> [Objective]: Present the following entries again, word for word and in full.

━━━━

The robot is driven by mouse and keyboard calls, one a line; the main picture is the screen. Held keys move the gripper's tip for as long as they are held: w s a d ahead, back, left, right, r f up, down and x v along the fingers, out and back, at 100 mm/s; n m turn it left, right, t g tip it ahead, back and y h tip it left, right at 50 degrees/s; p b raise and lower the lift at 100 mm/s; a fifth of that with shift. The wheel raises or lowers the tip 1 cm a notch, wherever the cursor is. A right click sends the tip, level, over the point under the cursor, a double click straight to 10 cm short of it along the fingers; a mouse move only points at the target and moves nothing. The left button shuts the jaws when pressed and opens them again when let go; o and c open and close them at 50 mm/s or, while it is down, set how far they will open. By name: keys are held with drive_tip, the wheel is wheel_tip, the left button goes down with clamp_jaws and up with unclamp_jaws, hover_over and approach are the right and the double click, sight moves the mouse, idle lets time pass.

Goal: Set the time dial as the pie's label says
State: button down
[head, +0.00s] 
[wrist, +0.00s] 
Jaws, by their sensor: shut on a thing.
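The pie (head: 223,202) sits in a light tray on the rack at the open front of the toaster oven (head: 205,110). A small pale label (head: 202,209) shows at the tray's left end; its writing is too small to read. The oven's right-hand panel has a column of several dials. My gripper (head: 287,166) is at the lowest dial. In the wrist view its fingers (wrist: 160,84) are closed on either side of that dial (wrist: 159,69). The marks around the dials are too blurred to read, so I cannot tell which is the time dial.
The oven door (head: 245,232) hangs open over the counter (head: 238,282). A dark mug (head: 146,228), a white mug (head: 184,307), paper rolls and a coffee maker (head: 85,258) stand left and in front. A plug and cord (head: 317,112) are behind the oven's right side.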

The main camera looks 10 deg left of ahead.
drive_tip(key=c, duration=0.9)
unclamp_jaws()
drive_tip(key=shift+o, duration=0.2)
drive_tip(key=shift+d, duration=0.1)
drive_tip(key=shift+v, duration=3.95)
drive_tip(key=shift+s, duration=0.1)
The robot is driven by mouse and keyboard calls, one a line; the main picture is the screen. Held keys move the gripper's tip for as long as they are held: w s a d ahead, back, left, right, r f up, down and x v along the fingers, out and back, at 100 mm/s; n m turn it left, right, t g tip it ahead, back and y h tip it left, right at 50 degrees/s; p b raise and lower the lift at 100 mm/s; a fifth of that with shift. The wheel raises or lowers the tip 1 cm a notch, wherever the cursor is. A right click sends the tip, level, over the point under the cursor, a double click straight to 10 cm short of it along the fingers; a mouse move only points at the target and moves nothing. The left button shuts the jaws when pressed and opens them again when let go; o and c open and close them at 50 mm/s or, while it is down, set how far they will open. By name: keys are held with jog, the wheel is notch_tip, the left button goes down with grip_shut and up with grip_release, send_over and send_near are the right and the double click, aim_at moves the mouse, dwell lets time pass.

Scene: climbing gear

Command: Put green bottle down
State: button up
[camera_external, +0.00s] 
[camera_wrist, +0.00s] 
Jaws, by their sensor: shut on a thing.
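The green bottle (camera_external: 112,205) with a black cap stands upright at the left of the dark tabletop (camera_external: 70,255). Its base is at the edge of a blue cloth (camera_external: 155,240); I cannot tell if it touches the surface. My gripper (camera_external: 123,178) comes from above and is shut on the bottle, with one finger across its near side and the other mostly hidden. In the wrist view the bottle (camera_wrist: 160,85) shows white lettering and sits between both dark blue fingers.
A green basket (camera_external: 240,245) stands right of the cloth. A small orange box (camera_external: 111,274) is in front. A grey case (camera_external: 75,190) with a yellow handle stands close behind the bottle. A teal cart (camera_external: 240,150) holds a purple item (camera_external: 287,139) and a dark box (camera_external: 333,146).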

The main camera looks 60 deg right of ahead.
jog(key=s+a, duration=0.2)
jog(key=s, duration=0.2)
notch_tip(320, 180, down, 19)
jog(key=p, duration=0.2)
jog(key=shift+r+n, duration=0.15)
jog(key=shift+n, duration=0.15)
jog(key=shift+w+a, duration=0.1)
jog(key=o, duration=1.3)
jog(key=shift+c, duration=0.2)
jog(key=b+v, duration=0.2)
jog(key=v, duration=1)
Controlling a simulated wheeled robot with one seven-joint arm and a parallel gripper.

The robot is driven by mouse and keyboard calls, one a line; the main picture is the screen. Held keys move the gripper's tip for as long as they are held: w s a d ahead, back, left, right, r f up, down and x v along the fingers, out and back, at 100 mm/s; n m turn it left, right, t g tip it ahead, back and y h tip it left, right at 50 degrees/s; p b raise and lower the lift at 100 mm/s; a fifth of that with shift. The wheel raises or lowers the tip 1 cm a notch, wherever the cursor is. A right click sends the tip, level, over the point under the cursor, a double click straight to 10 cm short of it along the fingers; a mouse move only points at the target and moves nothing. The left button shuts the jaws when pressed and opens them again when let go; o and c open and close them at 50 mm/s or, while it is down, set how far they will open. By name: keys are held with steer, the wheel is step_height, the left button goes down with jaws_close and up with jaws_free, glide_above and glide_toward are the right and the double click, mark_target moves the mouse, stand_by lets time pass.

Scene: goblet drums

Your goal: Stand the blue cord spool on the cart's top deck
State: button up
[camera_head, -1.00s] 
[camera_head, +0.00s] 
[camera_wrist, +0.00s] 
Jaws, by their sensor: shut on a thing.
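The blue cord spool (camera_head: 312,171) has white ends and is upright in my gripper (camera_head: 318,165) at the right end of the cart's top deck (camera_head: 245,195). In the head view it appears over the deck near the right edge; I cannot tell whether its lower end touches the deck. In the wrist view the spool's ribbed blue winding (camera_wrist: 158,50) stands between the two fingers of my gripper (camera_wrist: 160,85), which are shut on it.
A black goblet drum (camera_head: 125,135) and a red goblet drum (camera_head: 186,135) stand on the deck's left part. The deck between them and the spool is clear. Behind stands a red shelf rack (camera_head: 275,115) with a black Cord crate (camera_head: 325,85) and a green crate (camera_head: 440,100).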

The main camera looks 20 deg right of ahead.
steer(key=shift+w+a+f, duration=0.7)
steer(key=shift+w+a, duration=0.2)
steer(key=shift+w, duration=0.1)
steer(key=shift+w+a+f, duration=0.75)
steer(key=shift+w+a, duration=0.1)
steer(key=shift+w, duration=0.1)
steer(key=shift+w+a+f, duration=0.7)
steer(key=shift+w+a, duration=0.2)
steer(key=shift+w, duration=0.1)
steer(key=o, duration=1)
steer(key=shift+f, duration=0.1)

━━━━

> [Complete response]:
The robot is driven by mouse and keyboard calls, one a line; the main picture is the screen. Held keys move the gripper's tip for as long as they are held: w s a d ahead, back, left, right, r f up, down and x v along the fingers, out and back, at 100 mm/s; n m turn it left, right, t g tip it ahead, back and y h tip it left, right at 50 degrees/s; p b raise and lower the lift at 100 mm/s; a fifth of that with shift. The wheel raises or lowers the tip 1 cm a notch, wherever the cursor is. A right click sends the tip, level, over the point under the cursor, a double click straight to 10 cm short of it along the fingers; a mouse move only points at the target and moves nothing. The left button shuts the jaws when pressed and opens them again when let go; o and c open and close them at 50 mm/s or, while it is down, set how far they will open. By name: keys are held with drive_tip, the wheel is wheel_tip, the left button goes down with clamp_jaws and up with unclamp_jaws, hover_over and approach are the right and the double click, sight moves the mouse, idle lets time pass.

Goal: Set the time dial as the pie's label says
State: button down
[head, +0.00s] 
[wrist, +0.00s] 
Jaws, by their sensor: shut on a thing.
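The pie (head: 223,202) sits in a light tray on the rack at the open front of the toaster oven (head: 205,110). A small pale label (head: 202,209) shows at the tray's left end; its writing is too small to read. The oven's right-hand panel has a column of several dials. My gripper (head: 287,166) is at the lowest dial. In the wrist view its fingers (wrist: 160,84) are closed on either side of that dial (wrist: 159,69). The marks around the dials are too blurred to read, so I cannot tell which is the time dial.
The oven door (head: 245,232) hangs open over the counter (head: 238,282). A dark mug (head: 146,228), a white mug (head: 184,307), paper rolls and a coffee maker (head: 85,258) stand left and in front. A plug and cord (head: 317,112) are behind the oven's right side.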

The main camera looks 10 deg left of ahead.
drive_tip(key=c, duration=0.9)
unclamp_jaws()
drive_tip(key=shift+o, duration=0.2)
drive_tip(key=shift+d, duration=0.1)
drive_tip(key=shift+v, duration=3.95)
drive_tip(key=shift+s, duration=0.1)
The robot is driven by mouse and keyboard calls, one a line; the main picture is the screen. Held keys move the gripper's tip for as long as they are held: w s a d ahead, back, left, right, r f up, down and x v along the fingers, out and back, at 100 mm/s; n m turn it left, right, t g tip it ahead, back and y h tip it left, right at 50 degrees/s; p b raise and lower the lift at 100 mm/s; a fifth of that with shift. The wheel raises or lowers the tip 1 cm a notch, wherever the cursor is. A right click sends the tip, level, over the point under the cursor, a double click straight to 10 cm short of it along the fingers; a mouse move only points at the target and moves nothing. The left button shuts the jaws when pressed and opens them again when let go; o and c open and close them at 50 mm/s or, while it is down, set how far they will open. By name: keys are held with jog, the wheel is notch_tip, the left button goes down with grip_shut and up with grip_release, send_over and send_near are the right and the double click, aim_at moves the mouse, dwell lets time pass.

Scene: climbing gear

Command: Put green bottle down
State: button up
[camera_external, +0.00s] 
[camera_wrist, +0.00s] 
Jaws, by their sensor: shut on a thing.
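The green bottle (camera_external: 112,205) with a black cap stands upright at the left of the dark tabletop (camera_external: 70,255). Its base is at the edge of a blue cloth (camera_external: 155,240); I cannot tell if it touches the surface. My gripper (camera_external: 123,178) comes from above and is shut on the bottle, with one finger across its near side and the other mostly hidden. In the wrist view the bottle (camera_wrist: 160,85) shows white lettering and sits between both dark blue fingers.
A green basket (camera_external: 240,245) stands right of the cloth. A small orange box (camera_external: 111,274) is in front. A grey case (camera_external: 75,190) with a yellow handle stands close behind the bottle. A teal cart (camera_external: 240,150) holds a purple item (camera_external: 287,139) and a dark box (camera_external: 333,146).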

The main camera looks 60 deg right of ahead.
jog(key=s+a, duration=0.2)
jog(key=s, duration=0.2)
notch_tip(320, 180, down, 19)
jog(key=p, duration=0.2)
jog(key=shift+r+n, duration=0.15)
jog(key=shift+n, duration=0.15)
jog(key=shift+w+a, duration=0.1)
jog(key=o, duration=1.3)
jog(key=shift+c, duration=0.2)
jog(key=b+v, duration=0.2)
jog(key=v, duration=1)
Controlling a simulated wheeled robot with one seven-joint arm and a parallel gripper.

The robot is driven by mouse and keyboard calls, one a line; the main picture is the screen. Held keys move the gripper's tip for as long as they are held: w s a d ahead, back, left, right, r f up, down and x v along the fingers, out and back, at 100 mm/s; n m turn it left, right, t g tip it ahead, back and y h tip it left, right at 50 degrees/s; p b raise and lower the lift at 100 mm/s; a fifth of that with shift. The wheel raises or lowers the tip 1 cm a notch, wherever the cursor is. A right click sends the tip, level, over the point under the cursor, a double click straight to 10 cm short of it along the fingers; a mouse move only points at the target and moves nothing. The left button shuts the jaws when pressed and opens them again when let go; o and c open and close them at 50 mm/s or, while it is down, set how far they will open. By name: keys are held with steer, the wheel is step_height, the left button goes down with jaws_close and up with jaws_free, glide_above and glide_toward are the right and the double click, mark_target moves the mouse, stand_by lets time pass.

Scene: goblet drums

Your goal: Stand the blue cord spool on the cart's top deck
State: button up
[camera_head, -1.00s] 
[camera_head, +0.00s] 
[camera_wrist, +0.00s] 
Jaws, by their sensor: shut on a thing.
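The blue cord spool (camera_head: 312,171) has white ends and is upright in my gripper (camera_head: 318,165) at the right end of the cart's top deck (camera_head: 245,195). In the head view it appears over the deck near the right edge; I cannot tell whether its lower end touches the deck. In the wrist view the spool's ribbed blue winding (camera_wrist: 158,50) stands between the two fingers of my gripper (camera_wrist: 160,85), which are shut on it.
A black goblet drum (camera_head: 125,135) and a red goblet drum (camera_head: 186,135) stand on the deck's left part. The deck between them and the spool is clear. Behind stands a red shelf rack (camera_head: 275,115) with a black Cord crate (camera_head: 325,85) and a green crate (camera_head: 440,100).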

The main camera looks 20 deg right of ahead.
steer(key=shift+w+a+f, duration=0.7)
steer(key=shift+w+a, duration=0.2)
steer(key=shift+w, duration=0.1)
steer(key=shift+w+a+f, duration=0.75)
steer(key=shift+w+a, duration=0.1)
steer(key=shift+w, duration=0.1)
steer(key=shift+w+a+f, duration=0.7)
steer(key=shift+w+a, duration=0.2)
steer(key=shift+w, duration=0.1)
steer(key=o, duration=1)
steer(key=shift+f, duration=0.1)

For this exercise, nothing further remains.